Dell’arte non sopportava lo snobismo e la presunta inaccessibilità. Nell’arte, Philippe Daverio ci era entrato con fare sornione e il sorriso sulle labbra, incorniciati da papillons e gilets d’altri tempi. Fra i suoi innumerevoli programmi televisivi, Art.tu e i tavoli rotondi era “il” viaggio alla scoperta delle grandi e piccole istituzioni museali gestito con spiegazioni semplici, amabili chiacchiere da caffè letterario, aneddoti e curiosità. Alsaziano nativo di Mulhouse e italiano per caso, Daverio aveva un cruccio: risultare antipatico per via della sua non completa dimestichezza con la nostra lingua. E in un’intervista mi aveva spiegato: «L’ho imparata a diciott’anni e oltretutto all’Università Bocconi di Milano: quindi nella maniera più illogica. Prima era un suono che a malapena riuscivo a tradurre in parole, ascoltato a Varese ogni volta che ci andavo a trascorrere le vacanze con la famiglia. La mia lingua madre è l’allemanico, cioè il dialetto alsaziano, mentre la lingua dei miei studi è il francese. In poche parole, mi considero un franco-crucco che è diventato italiano».

Uno scorcio di Basilea

Radici ben salde in terra d’Alsazia, quindi.
«Direi nell’Europa di Re Lotario che va da Milano ad Aquisgrana comprendendo la Digione di Carlo il Temerario, Bruges e Basilea, che ritengo sia la città più bella in assoluto. Ogni volta che la visito e mi affaccio sul Reno, ho la sensazione che il vento fresco di Guglielmo Tell mi sfiori la schiena. Poi guardo dinnanzi a me e raggiungo idealmente Rotterdam facendo all’incontrario il viaggio di Erasmo. Basilea ha luoghi mirabili: la piazza del Municipio con il suo romanticissimo edificio, i quartieri lungo il fiume, l’ottocentesco Grand Hotel dei 3 Re e la Fondation Beyeler, con la più alta concentrazione al mondo di arte moderna i n mano ai privati».

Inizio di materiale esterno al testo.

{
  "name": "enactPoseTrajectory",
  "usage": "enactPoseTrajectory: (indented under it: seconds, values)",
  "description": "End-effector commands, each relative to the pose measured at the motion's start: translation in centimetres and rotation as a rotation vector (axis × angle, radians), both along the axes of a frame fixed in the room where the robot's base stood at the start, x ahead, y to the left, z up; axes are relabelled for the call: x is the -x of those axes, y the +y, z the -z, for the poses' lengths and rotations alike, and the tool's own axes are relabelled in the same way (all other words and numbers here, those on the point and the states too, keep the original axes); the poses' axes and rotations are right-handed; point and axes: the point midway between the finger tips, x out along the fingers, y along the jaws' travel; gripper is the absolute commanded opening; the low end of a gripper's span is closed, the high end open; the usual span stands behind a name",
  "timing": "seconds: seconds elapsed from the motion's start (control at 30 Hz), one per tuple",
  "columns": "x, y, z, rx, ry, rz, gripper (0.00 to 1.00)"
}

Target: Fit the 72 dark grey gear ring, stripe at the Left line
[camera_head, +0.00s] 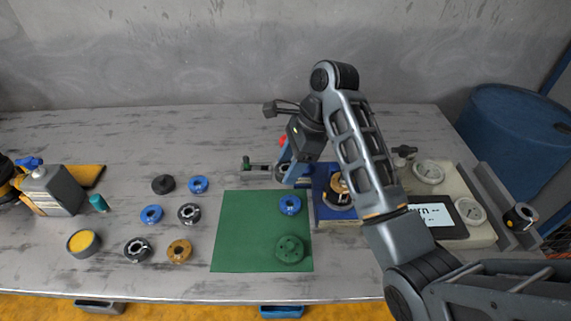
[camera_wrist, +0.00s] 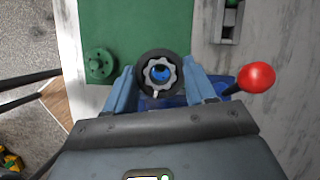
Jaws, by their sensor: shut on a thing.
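My gripper (camera_head: 290,173) is shut on a dark grey ring, held above the table between the green mat and the blue fixture. In the wrist view, the gripper (camera_wrist: 163,82) has a finger on either side of the dark grey ring (camera_wrist: 141,76). The ring's toothed opening is lighter grey, and blue shows through it. A small pale mark shows at its near edge; I cannot tell if it is the stripe. The blue fixture (camera_head: 322,175) carries a brass-coloured part (camera_head: 341,186), partly behind my arm. I cannot make out the Left line.
A red ball knob (camera_wrist: 256,77) stands close right of the gripper. A display (camera_head: 436,216) is at right.

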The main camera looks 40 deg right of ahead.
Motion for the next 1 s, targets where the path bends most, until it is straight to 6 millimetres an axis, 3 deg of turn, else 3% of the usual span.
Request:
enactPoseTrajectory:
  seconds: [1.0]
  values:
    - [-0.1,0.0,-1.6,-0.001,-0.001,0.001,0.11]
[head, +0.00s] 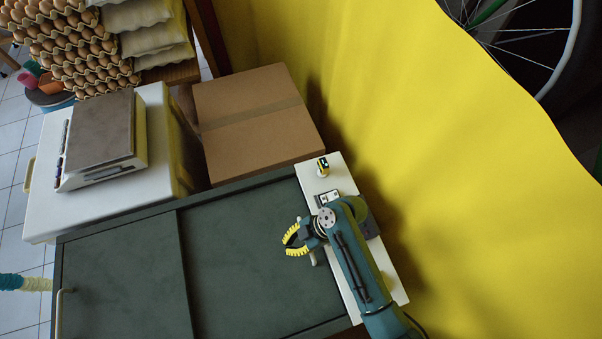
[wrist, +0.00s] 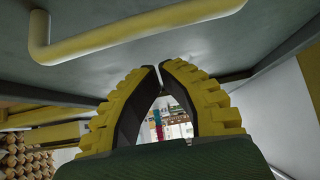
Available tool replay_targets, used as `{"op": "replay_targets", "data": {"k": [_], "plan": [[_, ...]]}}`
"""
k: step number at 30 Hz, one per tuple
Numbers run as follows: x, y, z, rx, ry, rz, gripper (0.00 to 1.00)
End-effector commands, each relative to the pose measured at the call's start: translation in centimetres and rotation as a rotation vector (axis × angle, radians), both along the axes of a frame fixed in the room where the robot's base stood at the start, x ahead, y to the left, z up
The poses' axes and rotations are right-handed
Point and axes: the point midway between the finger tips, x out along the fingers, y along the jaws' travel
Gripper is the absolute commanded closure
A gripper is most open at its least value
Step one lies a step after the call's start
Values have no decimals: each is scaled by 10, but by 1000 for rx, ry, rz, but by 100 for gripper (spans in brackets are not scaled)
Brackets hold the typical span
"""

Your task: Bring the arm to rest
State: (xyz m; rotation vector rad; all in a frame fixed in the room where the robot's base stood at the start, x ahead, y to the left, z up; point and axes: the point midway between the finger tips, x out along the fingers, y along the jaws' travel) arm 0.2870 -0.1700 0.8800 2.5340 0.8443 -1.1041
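My gripper (head: 288,241) is over the right part of the dark green sliding-panel top (head: 235,255), near the white strip along its right side. In the wrist view my gripper (wrist: 160,66) shows two yellow ribbed fingers with dark inner pads. Their tips come together with only a thin line between them. Nothing is held between them. My arm reaches up to it from the lower right, over the white strip (head: 393,282). A pale handle lies close beside my gripper; a yellowish bar handle (wrist: 140,28) crosses the top of the wrist view.
A cardboard box (head: 255,115) stands behind. A scale (head: 103,135) sits on a white-topped unit at left. A yellow wall (head: 430,130) bounds the right.

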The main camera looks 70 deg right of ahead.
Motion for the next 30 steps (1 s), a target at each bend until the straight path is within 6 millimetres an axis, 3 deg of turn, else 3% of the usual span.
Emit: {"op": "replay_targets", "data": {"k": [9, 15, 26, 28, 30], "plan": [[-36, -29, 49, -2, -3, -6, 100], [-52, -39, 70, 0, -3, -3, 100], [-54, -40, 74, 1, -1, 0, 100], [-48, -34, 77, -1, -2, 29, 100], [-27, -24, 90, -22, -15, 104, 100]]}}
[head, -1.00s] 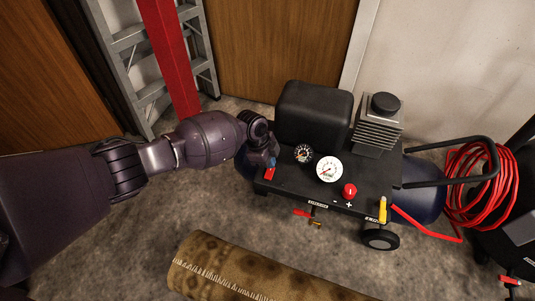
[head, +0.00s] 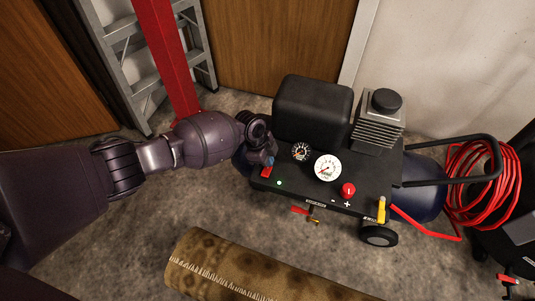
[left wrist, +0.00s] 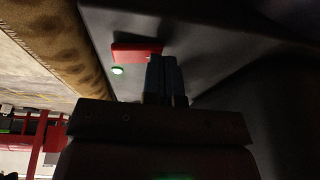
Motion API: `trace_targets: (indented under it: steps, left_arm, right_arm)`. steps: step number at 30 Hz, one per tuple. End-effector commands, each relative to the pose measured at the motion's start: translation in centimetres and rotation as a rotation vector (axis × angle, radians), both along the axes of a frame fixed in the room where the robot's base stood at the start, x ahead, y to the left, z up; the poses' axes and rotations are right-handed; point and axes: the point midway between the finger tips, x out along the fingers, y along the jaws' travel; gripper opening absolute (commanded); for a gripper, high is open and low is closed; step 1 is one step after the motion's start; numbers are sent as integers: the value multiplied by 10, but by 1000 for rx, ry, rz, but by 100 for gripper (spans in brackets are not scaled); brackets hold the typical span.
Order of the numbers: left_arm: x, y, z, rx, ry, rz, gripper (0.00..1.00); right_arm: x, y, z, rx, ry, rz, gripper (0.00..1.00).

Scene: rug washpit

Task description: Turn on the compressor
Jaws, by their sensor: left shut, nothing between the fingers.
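The compressor (head: 320,196) stands on the floor right of centre in the head view, black on top with two round gauges and a red knob (head: 348,190). A red switch (head: 266,171) sits at the left end of its panel, with a small green light (head: 279,183) lit beside it. My left gripper (head: 270,160) is shut and empty, its fingertips at the red switch. In the left wrist view the shut fingers (left wrist: 166,78) are right by the red switch (left wrist: 136,53), and the green light (left wrist: 117,70) glows. I cannot tell whether they touch. My right gripper is not in view.
A rolled brown rug (head: 240,272) lies on the floor in front. A ladder (head: 125,50) and a red post (head: 170,60) stand behind my left arm. A coiled red hose (head: 470,190) hangs at the right. Bare floor shows between rug and compressor.

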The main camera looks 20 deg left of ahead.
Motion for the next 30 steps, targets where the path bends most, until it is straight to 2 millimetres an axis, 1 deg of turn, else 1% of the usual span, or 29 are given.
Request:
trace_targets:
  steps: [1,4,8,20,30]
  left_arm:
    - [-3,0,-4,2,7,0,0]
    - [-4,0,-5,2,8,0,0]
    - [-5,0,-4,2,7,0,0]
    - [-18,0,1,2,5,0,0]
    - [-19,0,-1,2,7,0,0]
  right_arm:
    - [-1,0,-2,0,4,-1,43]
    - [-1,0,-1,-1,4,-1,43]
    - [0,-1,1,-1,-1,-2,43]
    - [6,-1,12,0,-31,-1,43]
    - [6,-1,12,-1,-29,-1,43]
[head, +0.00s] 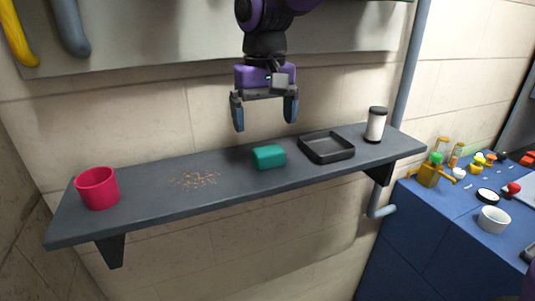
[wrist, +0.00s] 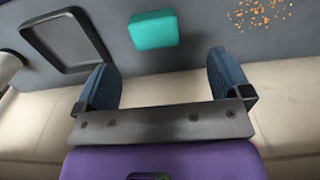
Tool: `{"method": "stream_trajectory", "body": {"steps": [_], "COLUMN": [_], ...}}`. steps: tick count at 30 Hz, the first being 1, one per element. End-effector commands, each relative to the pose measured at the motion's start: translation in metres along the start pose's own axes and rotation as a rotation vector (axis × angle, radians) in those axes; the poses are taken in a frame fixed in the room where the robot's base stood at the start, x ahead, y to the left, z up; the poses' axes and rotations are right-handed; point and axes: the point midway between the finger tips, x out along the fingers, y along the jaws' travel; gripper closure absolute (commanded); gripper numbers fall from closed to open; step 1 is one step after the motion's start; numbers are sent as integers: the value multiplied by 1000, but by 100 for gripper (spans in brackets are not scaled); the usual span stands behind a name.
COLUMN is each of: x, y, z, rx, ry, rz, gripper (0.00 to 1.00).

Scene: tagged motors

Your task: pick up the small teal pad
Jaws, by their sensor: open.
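The small teal pad (head: 269,156) lies on the dark grey shelf (head: 228,185), near its middle. It also shows in the wrist view (wrist: 153,30), ahead of the fingers and roughly between them. My gripper (head: 265,112) hangs above the shelf with its fingers pointing down. In the wrist view my gripper (wrist: 162,85) has its two blue fingers wide apart with nothing between them. The pad is apart from both fingers, and none of it is hidden in the head view.
A black tray (head: 327,159) sits just right of the pad, with a white, dark-capped canister (head: 376,125) beyond it. Scattered crumbs (head: 196,180) and a pink cup (head: 98,188) are to the left. A wall stands behind the shelf. A blue cabinet (head: 425,222) with several small items is at right.

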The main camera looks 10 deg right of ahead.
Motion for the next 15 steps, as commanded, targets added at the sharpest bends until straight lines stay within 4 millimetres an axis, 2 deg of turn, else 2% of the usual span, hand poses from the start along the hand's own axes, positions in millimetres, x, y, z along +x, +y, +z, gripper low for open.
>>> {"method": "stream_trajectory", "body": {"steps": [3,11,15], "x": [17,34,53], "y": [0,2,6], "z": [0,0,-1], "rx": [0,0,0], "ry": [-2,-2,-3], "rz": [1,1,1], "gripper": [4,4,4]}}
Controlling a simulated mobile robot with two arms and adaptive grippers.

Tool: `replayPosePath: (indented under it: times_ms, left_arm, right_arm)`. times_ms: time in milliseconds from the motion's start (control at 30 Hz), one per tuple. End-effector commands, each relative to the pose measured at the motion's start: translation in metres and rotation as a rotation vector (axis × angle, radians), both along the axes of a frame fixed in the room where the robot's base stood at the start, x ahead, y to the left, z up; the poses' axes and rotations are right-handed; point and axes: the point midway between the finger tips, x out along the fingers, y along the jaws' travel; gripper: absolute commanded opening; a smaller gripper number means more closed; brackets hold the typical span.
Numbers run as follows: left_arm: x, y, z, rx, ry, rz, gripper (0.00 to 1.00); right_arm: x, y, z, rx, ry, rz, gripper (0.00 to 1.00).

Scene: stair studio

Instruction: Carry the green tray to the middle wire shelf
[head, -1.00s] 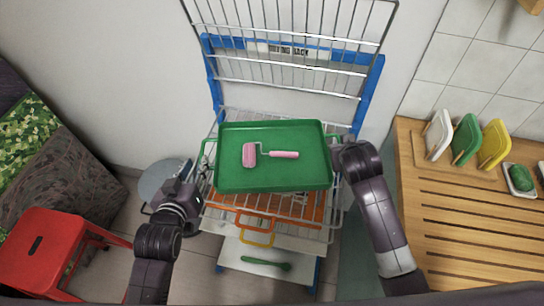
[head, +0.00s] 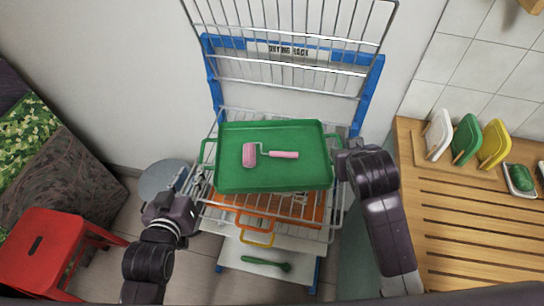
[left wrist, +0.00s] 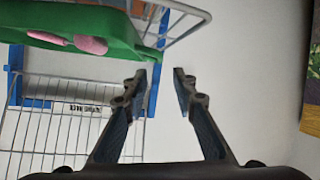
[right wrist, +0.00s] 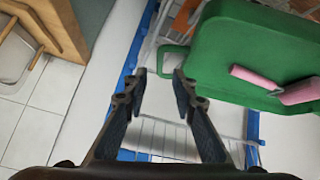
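The green tray (head: 230,178) lies level on a wire shelf (head: 215,212) of the drying rack. A pink roller (head: 250,154) lies in it. A green loop handle sticks out at each end. My left gripper (head: 187,180) is left of the tray, apart from its left handle (head: 207,152). In the left wrist view its fingers (left wrist: 163,72) are open and empty. My right gripper (head: 342,162) is just beside the tray's right end. In the right wrist view its fingers (right wrist: 160,75) are open, with a tray handle (right wrist: 172,62) close to the tips; I cannot tell if they touch.
An orange tray (head: 257,238) is on a shelf below. A green spoon (head: 265,264) lies on the lowest white board. A wooden counter (head: 470,230) with coloured boards stands at right. A red stool (head: 50,245) and a round grey object (head: 163,178) are at left.

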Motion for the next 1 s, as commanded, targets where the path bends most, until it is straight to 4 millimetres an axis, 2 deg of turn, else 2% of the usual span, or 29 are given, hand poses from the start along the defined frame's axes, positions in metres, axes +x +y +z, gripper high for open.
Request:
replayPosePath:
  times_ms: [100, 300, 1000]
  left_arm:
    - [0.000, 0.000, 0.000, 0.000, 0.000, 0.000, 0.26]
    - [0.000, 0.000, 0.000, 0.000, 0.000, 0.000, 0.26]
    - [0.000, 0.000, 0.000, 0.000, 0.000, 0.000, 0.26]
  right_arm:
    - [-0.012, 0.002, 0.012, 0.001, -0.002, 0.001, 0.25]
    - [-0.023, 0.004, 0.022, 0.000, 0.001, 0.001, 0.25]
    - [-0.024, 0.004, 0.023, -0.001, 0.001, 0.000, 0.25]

Ci torni spesso a Mulhouse?
«Quando succede provo grandi emozioni. Mulhouse non è una cittadina attraente, ma è incredibilmente carica di significati: è stata la prima a separarsi dal Vescovado di Basilea con una propria borghesia e nel ‘400 ha espulso la nobiltà accettando solo la residenza dei borghesi. Ha partecipato alla industrializzazione europea e tuttora ne indossa tracce di affascinante mestizia che si sublimano nel Museo dell’Automobile, in quello del Tessile e negli edifici dell’archeologia industriale in fase di lento recupero. E poi Mulhouse continua a nutrirsi di antica musica per organo, più che in altre zone franco-germaniche, e di strane ironie: basti pensare che la sua via principale, rue du Sauvage, prima della guerra si chiamava Vildermanngasse (Vicolo dell’uomo selvaggio) e nel 1939 venne ribattezzata Hitlerstrasse».

Mulhouse

Quali musei d’Europa vanno assolutamente visitati?
«Mi piace distinguere 2 itinerari: quello dell’alfabetizzazione e quello della curiosità. Il primo, che permette di familiarizzare con i concetti fondamentali dell’arte, non può non includere il Louvre di Parigi, la National Gallery di Londra, il Museo del Prado di Madrid, la Museuminsel di Berlino e gli uffizi di Firenze».

Dopodichè scatta la voglia di approfondire, selezionare, scendere nei dettagli…
«Incuriosirsi, appunto. E la scelta è pressochè illimitata: penso al meraviglioso concentrato d’antico Oriente che è il Musée Kwok-On parigino, alla polvere del Museo Egizio di Torino, alle collezioni pittoriche di Bruges, al Museo della Scienza e della Tecnica di Monaco di Baviera. Consiglio spassionatamente il Musée de la Croix-Rouge di Ginevra, che raccoglie le tessere di tutti i prigionieri di guerra, a partire dalla franco-prussiana. È un brivido totale, la più bella installazione concettuale al mondo. Sono le più piccole istituzioni museali a riservarci le sorprese più inaspettate. Fuori dalla didattica si entra nel piacere puro».